Pictures are to be left out. Copy exactly the lines from the one containing "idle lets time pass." to the one containing "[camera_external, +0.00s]", both ends kept.

[Robot state and action records]

★ ★ ★

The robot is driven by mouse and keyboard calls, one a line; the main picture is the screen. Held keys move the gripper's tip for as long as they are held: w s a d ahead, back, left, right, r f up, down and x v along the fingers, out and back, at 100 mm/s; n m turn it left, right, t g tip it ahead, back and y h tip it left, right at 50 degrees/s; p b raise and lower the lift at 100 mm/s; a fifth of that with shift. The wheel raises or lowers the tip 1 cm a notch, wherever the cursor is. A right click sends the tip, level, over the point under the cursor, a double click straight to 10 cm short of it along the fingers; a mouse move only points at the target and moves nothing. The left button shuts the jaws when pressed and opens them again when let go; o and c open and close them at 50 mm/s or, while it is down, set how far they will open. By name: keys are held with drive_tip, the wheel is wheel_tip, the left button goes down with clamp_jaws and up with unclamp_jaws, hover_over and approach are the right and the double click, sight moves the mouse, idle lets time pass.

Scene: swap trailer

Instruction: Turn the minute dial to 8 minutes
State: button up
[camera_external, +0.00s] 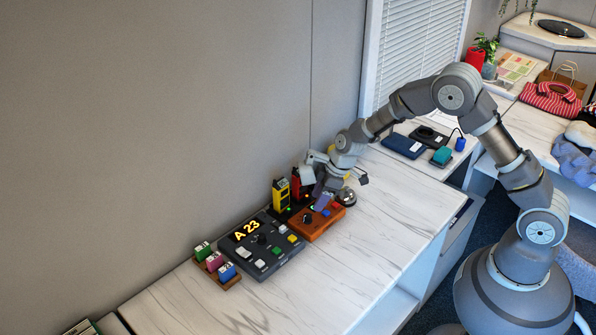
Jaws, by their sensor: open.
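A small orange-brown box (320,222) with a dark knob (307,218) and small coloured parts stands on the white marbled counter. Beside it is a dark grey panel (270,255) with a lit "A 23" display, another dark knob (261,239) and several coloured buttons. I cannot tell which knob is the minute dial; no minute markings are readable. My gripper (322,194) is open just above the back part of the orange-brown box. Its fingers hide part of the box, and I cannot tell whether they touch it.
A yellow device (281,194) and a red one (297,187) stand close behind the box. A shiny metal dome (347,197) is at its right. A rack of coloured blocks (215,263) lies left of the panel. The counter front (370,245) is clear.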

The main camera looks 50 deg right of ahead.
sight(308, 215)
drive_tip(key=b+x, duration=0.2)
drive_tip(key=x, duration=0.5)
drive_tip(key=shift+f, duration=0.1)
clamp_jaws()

★ ★ ★

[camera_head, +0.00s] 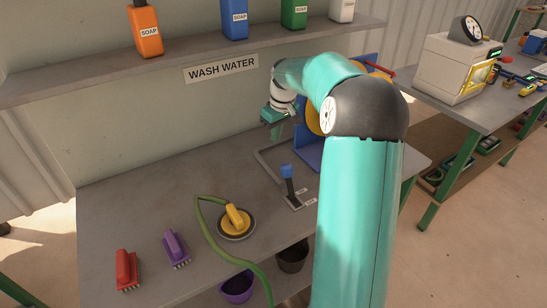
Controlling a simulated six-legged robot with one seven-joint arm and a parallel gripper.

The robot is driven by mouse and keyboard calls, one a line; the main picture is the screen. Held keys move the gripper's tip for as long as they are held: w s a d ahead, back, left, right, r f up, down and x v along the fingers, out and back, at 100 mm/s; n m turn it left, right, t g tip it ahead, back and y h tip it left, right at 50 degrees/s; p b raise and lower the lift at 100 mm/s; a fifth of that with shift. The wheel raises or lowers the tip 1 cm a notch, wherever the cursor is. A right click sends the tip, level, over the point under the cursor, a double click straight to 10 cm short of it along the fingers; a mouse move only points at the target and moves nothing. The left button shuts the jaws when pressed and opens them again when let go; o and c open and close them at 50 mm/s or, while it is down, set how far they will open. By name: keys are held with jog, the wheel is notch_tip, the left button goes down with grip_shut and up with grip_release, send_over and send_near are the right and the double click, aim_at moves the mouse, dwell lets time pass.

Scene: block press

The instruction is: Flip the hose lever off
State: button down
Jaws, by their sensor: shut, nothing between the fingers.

★ ★ ★

§ RESULT OF THE EXERCISE:
The robot is driven by mouse and keyboard calls, one a line; the main picture is the screen. Held keys move the gripper's tip for as long as they are held: w s a d ahead, back, left, right, r f up, down and x v along the fingers, out and back, at 100 mm/s; n m turn it left, right, t g tip it ahead, back and y h tip it left, right at 50 degrees/s; p b raise and lower the lift at 100 mm/s; a fifth of that with shift. The wheel raises or lowers the tip 1 cm a notch, wherever the cursor is. A right click sends the tip, level, over the point under the cursor, a double click straight to 10 cm short of it along the fingers; a mouse move only points at the target and moves nothing. The left button shuts the jaws when pressed and opens them again when let go; o and c open and close them at 50 mm/s or, while it is down, set how far they will open. By name: keys are held with drive_tip, the wheel is wheel_tip, the left button goes down with clamp_jaws and up with unclamp_jaws, hover_over and approach are the right and the double click, sight moves the mouse, idle lets time pass.

Scene: swap trailer

Instruction: Turn the minute dial to 8 minutes
State: button up
[camera_external, +0.00s] 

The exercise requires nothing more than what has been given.